Friday, 20 November 2009


Walked to East Mersea Point, pictured above, on a blustery Friday 20th with a few spits of rain in the wind. It was worth the walk as the small group of 8 snow buntings were still on the beach, having been seen four days ago on theTuesday. On that occasion there was also a ninth bird that flew off separately from the flock of eight. The small flock scuttled over the shingle along the tideline, searching for seeds as they went. They blended in well with colours of the beach except when they took to the wing and then you noticed the white wings flickering in flight.

The incoming tide brought masses of waders onto the mud close to the shore with 1000 dunlin feeding along with 500 knot and 1000 roosting golden plover. All the waders took to the air in several large flocks and headed off in different directions into the river Colne. Other waders noted were 20 distant avocets and a single bar-tailed godwit. Also on the mud were 15 shelduck and 5 little egrets.
In the river Colne a common seal briefly stuck its head out of the water before submerging back under again.

The water levels in the grazing fields are still rising with recent rains and the pools are filled with lots of wigeon and teal totalling about 500 birds. Also present were a few gadwall and shoveler while some of the waders enjoyed it too with 20 redshank, 3 black-tailed godwits and a snipe.

There seemed to be a few more small birds in the park feeding in bushes still with some berries. The first flock of fieldfares to stop off at the park this autumn were seen near the pond with 16 birds landing at the top of a tree. A few chaffinches, greenfinches, blue and great tits, blackbirds and a great spotted woodpecker were all in bushes beside this path pictured above. A flock of 25 goldfinches were feeding in the alder trees in a hedge near the pond.
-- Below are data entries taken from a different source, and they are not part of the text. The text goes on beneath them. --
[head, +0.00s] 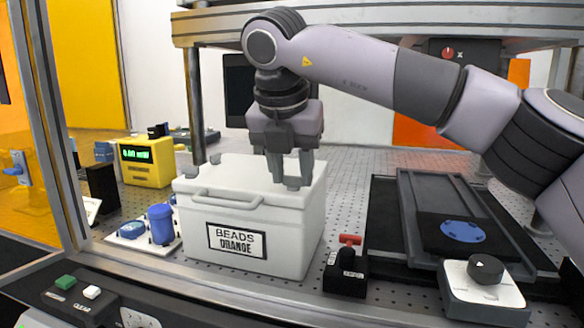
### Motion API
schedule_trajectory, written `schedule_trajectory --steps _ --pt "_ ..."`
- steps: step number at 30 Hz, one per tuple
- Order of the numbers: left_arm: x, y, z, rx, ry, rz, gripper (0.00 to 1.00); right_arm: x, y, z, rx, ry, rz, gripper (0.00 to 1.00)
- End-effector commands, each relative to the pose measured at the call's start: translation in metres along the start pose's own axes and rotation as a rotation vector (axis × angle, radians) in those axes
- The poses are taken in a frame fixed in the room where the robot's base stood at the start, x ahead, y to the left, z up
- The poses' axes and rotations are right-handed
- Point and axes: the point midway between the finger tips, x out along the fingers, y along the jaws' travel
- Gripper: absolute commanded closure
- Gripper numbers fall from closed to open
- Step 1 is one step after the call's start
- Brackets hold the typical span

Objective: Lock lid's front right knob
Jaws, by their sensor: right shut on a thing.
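A white box (267,241) labelled "BEADS ORANGE" stands upright on the perforated table, with its lid (235,174) on top and a handle on the front. My right gripper (291,174) points straight down over the lid's right side. It is shut on the small grey front right knob (293,184), and its fingers partly hide it. Other small grey knobs show at the front left (191,171) and back left (215,158) of the lid. The back right corner is hidden behind my gripper. My left gripper is not in view.
A black switch box (346,273) with a red part stands close to the box's right. A dark stage with a blue disc (462,231) lies further right. Blue containers (160,223) and a yellow meter (146,162) stand left. A metal frame crosses above.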

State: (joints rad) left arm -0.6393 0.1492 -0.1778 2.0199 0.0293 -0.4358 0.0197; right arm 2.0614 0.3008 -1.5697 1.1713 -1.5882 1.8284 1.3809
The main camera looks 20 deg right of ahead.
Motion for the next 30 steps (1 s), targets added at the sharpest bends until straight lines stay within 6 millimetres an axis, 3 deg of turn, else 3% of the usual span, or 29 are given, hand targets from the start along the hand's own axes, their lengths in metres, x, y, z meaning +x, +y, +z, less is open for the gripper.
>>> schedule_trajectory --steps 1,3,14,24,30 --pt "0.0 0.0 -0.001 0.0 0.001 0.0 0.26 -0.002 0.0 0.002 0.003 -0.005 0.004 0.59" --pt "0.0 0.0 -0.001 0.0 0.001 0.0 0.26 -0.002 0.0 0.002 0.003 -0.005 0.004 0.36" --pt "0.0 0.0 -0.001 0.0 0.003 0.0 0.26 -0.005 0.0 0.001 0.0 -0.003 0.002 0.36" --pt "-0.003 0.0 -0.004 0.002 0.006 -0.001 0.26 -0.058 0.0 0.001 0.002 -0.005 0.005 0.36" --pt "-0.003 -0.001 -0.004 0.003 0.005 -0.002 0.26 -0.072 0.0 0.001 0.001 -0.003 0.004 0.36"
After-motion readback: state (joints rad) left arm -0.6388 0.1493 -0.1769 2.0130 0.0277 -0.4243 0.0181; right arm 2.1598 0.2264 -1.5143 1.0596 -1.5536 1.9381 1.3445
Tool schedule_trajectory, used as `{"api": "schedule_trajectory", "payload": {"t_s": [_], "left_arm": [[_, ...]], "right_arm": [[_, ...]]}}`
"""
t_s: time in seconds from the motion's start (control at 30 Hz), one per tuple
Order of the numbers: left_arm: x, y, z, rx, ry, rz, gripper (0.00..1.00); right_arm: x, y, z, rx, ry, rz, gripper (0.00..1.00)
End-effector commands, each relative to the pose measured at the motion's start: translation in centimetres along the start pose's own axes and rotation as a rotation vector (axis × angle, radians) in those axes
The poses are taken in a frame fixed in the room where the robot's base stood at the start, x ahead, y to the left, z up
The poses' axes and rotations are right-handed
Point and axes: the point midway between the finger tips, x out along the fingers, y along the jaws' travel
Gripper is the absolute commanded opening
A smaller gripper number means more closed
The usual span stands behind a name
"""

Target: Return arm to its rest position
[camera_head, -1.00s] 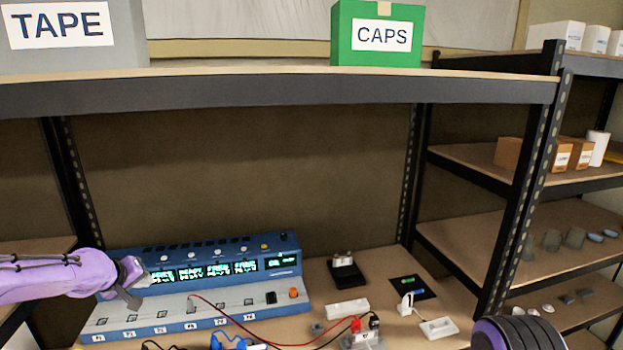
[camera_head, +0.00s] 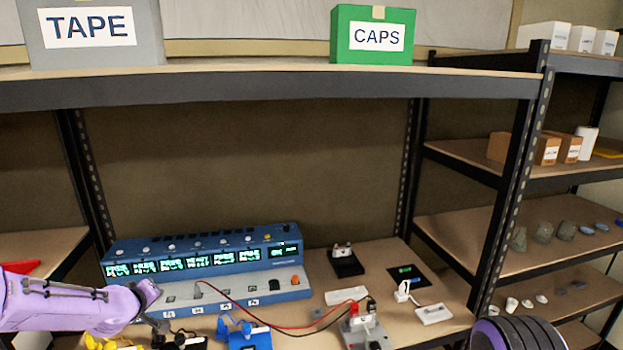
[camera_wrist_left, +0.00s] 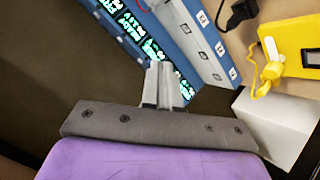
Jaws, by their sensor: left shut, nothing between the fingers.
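My left arm (camera_head: 60,305) is purple and comes in from the left in the head view. Its gripper (camera_head: 160,326) hangs in front of the left part of the blue instrument with lit green displays (camera_head: 200,262). In the left wrist view the gripper's grey fingers (camera_wrist_left: 160,82) are shut together with nothing between them, and the blue instrument lies beyond their tips. I cannot tell from these views how far the fingers are from it. A purple and black part of my right arm (camera_head: 510,333) shows at the lower right; its gripper is out of the picture.
A yellow device (camera_wrist_left: 295,45) and a white block (camera_wrist_left: 275,130) lie close to the left gripper. Red and black leads (camera_head: 250,322) cross the bench front. A blue device (camera_head: 248,339) stands there too. Shelf posts (camera_head: 515,180) rise at the right; a shelf (camera_head: 280,84) spans above.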

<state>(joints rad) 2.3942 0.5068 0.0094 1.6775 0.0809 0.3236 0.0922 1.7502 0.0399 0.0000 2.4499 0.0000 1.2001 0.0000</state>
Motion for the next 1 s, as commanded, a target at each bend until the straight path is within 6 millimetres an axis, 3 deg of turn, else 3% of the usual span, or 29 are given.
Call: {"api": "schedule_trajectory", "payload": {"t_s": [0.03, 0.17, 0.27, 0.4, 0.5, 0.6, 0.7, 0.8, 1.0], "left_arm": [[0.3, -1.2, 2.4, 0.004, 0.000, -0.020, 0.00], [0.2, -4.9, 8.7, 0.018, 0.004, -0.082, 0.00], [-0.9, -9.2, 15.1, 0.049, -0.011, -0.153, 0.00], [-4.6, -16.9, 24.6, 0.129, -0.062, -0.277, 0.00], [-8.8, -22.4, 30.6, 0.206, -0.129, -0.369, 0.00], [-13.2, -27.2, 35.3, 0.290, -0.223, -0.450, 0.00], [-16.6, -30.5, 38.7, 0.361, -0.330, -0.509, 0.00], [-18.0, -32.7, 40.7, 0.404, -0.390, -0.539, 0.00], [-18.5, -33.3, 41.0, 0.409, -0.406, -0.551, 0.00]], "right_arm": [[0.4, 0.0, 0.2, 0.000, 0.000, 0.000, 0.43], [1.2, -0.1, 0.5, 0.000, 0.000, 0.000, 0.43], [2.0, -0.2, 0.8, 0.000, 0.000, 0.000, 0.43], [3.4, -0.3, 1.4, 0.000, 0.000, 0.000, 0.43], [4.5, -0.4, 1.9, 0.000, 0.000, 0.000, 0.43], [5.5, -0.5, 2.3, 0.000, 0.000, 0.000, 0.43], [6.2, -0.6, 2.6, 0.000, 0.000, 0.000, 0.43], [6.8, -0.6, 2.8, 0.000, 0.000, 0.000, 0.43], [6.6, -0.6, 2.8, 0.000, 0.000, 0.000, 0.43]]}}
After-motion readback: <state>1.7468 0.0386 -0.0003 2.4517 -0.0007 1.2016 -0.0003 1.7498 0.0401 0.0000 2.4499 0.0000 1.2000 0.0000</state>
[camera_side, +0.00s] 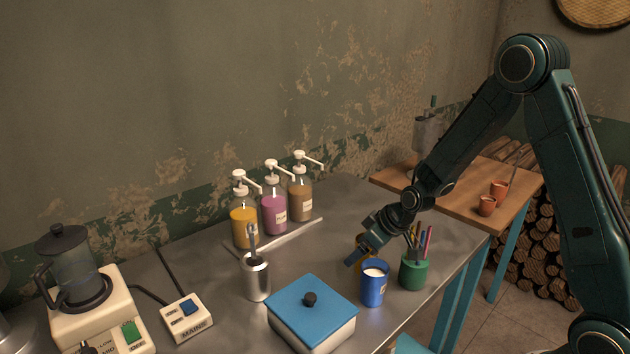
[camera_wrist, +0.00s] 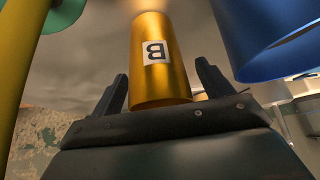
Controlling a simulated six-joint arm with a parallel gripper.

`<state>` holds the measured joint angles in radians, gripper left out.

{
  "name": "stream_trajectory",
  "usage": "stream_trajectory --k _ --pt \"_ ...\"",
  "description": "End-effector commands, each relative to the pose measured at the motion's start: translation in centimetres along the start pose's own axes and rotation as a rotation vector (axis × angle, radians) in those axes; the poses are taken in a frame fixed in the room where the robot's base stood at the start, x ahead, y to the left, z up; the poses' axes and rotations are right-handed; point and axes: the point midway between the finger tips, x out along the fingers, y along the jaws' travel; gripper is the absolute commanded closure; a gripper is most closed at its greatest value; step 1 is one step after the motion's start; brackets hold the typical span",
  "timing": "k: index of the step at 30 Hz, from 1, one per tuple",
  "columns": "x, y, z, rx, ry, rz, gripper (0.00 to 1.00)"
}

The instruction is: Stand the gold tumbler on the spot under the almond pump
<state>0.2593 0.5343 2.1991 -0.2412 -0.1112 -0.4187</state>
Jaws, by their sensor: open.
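The gold tumbler (camera_wrist: 161,60) fills the middle of the wrist view and carries a black-on-white letter label. In the side view the tumbler (camera_side: 361,240) is mostly hidden behind my gripper (camera_side: 360,250). My gripper is open, with one finger on each side of the tumbler's near end in the wrist view (camera_wrist: 160,86); I cannot tell whether they touch it. Three pump bottles stand by the wall: yellow (camera_side: 243,228), pink (camera_side: 275,214) and brown (camera_side: 301,203). Their labels are too small to read, so I cannot tell which is almond. A pale strip (camera_side: 290,237) lies in front of them.
A blue cup with white contents (camera_side: 373,287) and a green pencil pot (camera_side: 413,273) stand close to my gripper.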

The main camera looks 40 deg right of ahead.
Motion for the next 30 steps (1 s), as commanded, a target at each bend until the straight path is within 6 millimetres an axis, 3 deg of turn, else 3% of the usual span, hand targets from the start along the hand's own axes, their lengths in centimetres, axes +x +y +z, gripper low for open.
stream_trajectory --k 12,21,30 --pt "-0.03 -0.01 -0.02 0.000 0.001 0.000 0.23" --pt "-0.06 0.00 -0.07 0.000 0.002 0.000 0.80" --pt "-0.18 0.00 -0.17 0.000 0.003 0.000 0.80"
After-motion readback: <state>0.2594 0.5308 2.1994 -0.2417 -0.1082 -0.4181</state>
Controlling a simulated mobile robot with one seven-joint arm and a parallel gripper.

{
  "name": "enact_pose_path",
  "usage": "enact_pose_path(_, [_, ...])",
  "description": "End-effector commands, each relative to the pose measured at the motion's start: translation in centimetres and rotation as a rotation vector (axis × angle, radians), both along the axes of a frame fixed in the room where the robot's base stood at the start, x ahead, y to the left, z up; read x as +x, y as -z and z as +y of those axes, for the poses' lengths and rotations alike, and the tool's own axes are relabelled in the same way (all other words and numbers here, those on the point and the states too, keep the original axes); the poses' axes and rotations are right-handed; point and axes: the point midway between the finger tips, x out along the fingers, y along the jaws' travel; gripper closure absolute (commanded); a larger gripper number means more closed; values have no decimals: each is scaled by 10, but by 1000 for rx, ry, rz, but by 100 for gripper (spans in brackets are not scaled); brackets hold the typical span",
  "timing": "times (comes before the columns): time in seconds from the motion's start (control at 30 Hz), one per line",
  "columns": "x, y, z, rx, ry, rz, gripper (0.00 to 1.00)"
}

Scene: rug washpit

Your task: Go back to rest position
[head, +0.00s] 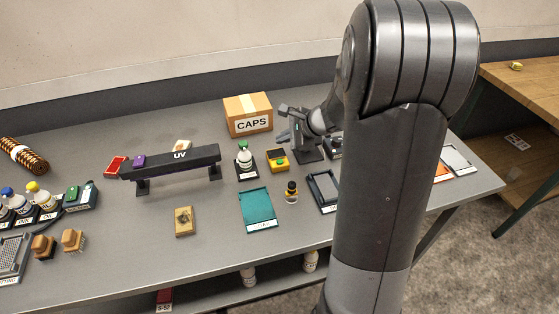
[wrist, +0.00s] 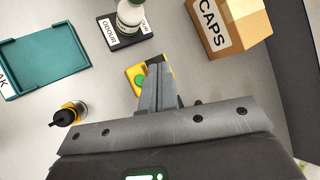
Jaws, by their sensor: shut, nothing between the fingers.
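My gripper (head: 286,112) is raised above the grey table, just right of the cardboard box marked CAPS (head: 248,115) in the head view. In the wrist view its two fingers (wrist: 156,72) are together and hold nothing. Below them is a yellow device with a green button (wrist: 141,80), partly hidden by the fingers. The same yellow device (head: 277,160) stands clear on the table in the head view. My arm's large links cover the right middle of the head view and hide part of the table.
A teal tray (head: 257,209), a small dark-capped bottle (head: 291,192) and a white bottle on a dark stand (head: 244,160) are nearby. A black UV bar (head: 180,160) bridges the table further left. A wooden table (head: 525,80) stands at right. Bare tabletop lies between several items.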

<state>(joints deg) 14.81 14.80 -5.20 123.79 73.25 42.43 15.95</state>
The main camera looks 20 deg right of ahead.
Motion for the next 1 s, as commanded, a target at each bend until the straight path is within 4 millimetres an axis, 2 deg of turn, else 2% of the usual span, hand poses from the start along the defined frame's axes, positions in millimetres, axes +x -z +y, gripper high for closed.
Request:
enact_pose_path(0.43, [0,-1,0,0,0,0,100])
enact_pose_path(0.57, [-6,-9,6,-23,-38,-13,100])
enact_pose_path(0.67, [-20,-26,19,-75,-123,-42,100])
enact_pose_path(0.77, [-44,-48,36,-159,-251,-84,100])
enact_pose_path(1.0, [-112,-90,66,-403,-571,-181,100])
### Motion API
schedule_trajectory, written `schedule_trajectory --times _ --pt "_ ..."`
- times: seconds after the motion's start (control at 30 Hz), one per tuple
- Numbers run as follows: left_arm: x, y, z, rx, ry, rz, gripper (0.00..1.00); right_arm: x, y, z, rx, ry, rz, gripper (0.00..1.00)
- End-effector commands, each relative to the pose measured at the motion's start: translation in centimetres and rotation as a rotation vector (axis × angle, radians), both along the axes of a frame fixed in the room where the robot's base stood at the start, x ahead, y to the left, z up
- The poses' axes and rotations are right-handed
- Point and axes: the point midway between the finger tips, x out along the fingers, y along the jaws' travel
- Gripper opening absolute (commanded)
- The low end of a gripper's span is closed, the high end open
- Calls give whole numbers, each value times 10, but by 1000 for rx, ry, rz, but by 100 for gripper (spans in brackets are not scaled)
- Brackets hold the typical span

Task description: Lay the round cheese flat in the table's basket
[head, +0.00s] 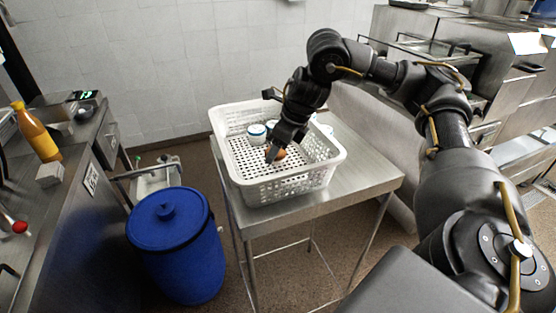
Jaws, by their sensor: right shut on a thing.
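The white perforated basket (290,187) stands on a steel table (355,185). My right gripper (274,154) reaches down into the basket from above, its fingers pointing at the floor of the basket. It is shut on a small orange-brown thing (280,155), which I take to be the round cheese. The fingers hide much of it, so I cannot tell whether it lies flat or touches the basket floor. My left gripper is not in view.
A white and blue round container (257,133) is in the basket, behind and left of my right gripper. A blue lidded barrel (178,245) stands left of the table. A counter at the left holds an orange bottle (38,134).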

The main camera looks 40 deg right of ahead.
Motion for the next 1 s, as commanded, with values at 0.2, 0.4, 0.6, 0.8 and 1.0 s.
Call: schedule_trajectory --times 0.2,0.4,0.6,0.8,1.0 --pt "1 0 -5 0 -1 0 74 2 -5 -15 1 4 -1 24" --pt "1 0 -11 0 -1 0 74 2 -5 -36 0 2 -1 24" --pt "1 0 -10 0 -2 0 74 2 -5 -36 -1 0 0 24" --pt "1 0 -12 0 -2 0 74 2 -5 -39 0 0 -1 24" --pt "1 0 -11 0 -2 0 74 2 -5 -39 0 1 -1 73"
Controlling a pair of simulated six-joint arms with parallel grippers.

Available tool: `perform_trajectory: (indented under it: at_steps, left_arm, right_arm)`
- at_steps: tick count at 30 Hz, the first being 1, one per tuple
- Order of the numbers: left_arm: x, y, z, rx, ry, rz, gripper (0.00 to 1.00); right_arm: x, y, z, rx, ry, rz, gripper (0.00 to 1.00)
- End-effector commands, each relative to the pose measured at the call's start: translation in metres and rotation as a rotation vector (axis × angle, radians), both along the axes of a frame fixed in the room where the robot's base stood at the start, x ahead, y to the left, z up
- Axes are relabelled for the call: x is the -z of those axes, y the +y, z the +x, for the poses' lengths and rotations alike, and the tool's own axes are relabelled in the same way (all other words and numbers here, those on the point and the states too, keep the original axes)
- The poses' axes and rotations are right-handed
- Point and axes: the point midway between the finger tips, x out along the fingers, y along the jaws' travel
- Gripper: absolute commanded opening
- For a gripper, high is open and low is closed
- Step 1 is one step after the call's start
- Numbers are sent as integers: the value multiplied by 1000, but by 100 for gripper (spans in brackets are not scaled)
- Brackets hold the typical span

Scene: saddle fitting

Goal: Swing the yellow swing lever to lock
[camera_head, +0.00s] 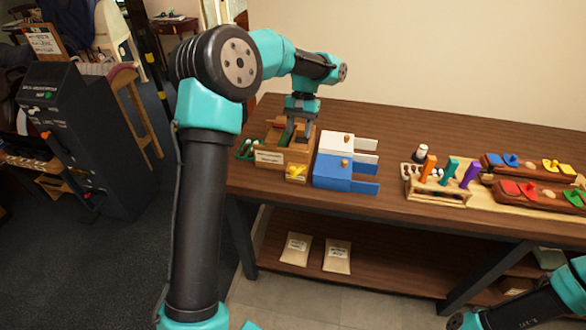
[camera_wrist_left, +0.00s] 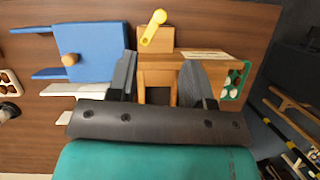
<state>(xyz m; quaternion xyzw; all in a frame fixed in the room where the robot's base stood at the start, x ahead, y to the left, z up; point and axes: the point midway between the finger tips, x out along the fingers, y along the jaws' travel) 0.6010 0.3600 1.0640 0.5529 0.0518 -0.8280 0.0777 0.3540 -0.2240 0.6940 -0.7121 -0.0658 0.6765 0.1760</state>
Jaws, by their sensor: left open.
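The yellow swing lever (camera_head: 299,170) is on the small front block of a wooden fixture (camera_head: 294,147), at its right side. In the left wrist view the lever (camera_wrist_left: 154,27) is a short yellow bar with a round end, tilted on the wooden block, beyond my fingertips. My left gripper (camera_head: 297,134) is over the back part of the fixture. In the left wrist view its two dark fingers (camera_wrist_left: 160,72) are spread apart, with the wooden fixture between and below them. They are apart from the lever. My right gripper is out of view; only part of that arm shows at lower right.
A blue box (camera_head: 333,172) and a white box (camera_head: 337,145), each with a knob, stand just right of the fixture. A green tray (camera_head: 244,150) lies at its left. A peg rack (camera_head: 437,190) and red and blue wooden pieces fill the table's right side.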

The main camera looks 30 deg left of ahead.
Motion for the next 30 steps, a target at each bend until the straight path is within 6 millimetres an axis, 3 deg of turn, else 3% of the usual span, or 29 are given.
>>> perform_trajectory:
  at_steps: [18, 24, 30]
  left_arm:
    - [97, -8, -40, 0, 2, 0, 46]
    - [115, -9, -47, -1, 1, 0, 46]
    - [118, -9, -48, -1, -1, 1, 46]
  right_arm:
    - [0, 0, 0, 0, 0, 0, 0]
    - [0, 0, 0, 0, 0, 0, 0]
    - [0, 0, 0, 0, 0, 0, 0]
The brent geese have been enjoying the taste of winter wheat in fields near the park either side of Bromans Lane Having started to feed in the fields a week ago, the big flock which totalled 1000 birds on Tuesday, has already taken its toll on the crop. Today there were about 300 birds in one of the fields early in the day, while in the other one about 100 lapwings were present.

A weasel out on the hunt for food made a few of the small birds anxious with robin, wren and great tit all making lots of scolding noises. The moth trap put out over Tuesday night managed to attract only 3 moths on a windy but partially clear evening with 2 Decembers and yellow-line quaker moth.